Data provided
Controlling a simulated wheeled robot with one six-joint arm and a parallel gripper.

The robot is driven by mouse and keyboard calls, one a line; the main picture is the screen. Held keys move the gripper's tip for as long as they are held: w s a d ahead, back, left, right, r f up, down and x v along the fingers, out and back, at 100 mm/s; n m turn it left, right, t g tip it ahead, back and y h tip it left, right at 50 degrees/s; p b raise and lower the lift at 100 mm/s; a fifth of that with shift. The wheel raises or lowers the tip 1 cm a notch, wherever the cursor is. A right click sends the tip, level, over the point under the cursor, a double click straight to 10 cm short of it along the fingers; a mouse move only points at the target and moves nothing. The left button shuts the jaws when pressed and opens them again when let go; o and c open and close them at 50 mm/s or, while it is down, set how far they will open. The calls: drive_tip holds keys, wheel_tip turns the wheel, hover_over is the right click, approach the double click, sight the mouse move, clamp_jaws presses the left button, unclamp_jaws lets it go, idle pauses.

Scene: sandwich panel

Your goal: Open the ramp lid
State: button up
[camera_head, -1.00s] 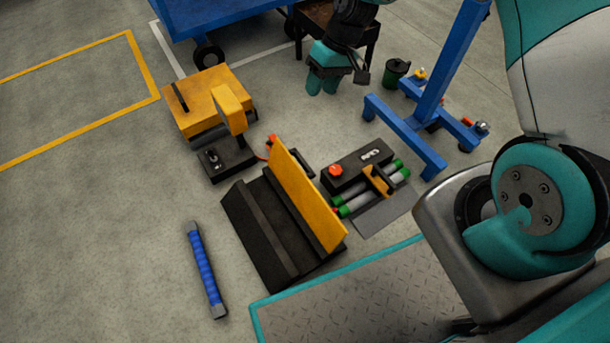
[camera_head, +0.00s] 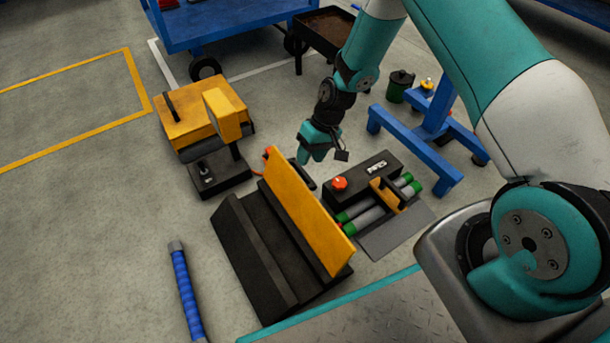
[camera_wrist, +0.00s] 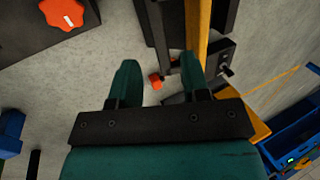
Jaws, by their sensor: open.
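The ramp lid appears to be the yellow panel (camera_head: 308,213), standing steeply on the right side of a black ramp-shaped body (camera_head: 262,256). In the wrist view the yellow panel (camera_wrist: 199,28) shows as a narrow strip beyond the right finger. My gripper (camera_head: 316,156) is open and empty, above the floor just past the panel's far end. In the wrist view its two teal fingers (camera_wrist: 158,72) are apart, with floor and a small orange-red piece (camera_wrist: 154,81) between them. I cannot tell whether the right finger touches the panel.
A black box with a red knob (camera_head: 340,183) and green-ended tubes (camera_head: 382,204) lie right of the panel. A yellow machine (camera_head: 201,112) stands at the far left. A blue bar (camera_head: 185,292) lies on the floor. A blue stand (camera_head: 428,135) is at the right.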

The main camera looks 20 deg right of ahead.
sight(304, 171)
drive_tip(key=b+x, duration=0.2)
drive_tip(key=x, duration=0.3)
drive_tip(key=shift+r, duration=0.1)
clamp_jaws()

Aim of the task
Omit every picture, then reproduce the rest of the listing exactly.

Problem solution
Controlling a simulated wheeled robot with one six-joint arm and a parallel gripper.

The robot is driven by mouse and keyboard calls, one a line; the main picture is the screen. Held keys move the gripper's tip for as long as they are held: w s a d ahead, back, left, right, r f up, down and x v along the fingers, out and back, at 100 mm/s; n m turn it left, right, t g tip it ahead, back and y h tip it left, right at 50 degrees/s; p b raise and lower the lift at 100 mm/s; a fifth of that with shift. The wheel raises or lowers the tip 1 cm a notch, wherever the cursor is. A right click sends the tip, level, over the point under the cursor, a double click straight to 10 cm short of it along the fingers; a mouse move only points at the target and moves nothing. The left button shuts the jaws when pressed and opens them again when let go; o and c open and close them at 50 mm/s or, while it is down, set how far they will open. The calls: drive_tip holds keys, wheel_tip turns the wheel, hover_over is the right click, approach the double click, sight the mouse move, clamp_jaws presses the left button, unclamp_jaws lets it go, idle pauses.

Scene: sandwich panel

Your goal: Open the ramp lid
State: button up
[camera_head, -1.00s] 
[camera_head, +0.00s] 
[camera_wrist, +0.00s] 
Jaws, by their sensor: open.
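The ramp lid appears to be the yellow panel (camera_head: 308,213), standing steeply on the right side of a black ramp-shaped body (camera_head: 262,256). In the wrist view the yellow panel (camera_wrist: 199,28) shows as a narrow strip beyond the right finger. My gripper (camera_head: 316,156) is open and empty, above the floor just past the panel's far end. In the wrist view its two teal fingers (camera_wrist: 158,72) are apart, with floor and a small orange-red piece (camera_wrist: 154,81) between them. I cannot tell whether the right finger touches the panel.
A black box with a red knob (camera_head: 340,183) and green-ended tubes (camera_head: 382,204) lie right of the panel. A yellow machine (camera_head: 201,112) stands at the far left. A blue bar (camera_head: 185,292) lies on the floor. A blue stand (camera_head: 428,135) is at the right.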

The main camera looks 20 deg right of ahead.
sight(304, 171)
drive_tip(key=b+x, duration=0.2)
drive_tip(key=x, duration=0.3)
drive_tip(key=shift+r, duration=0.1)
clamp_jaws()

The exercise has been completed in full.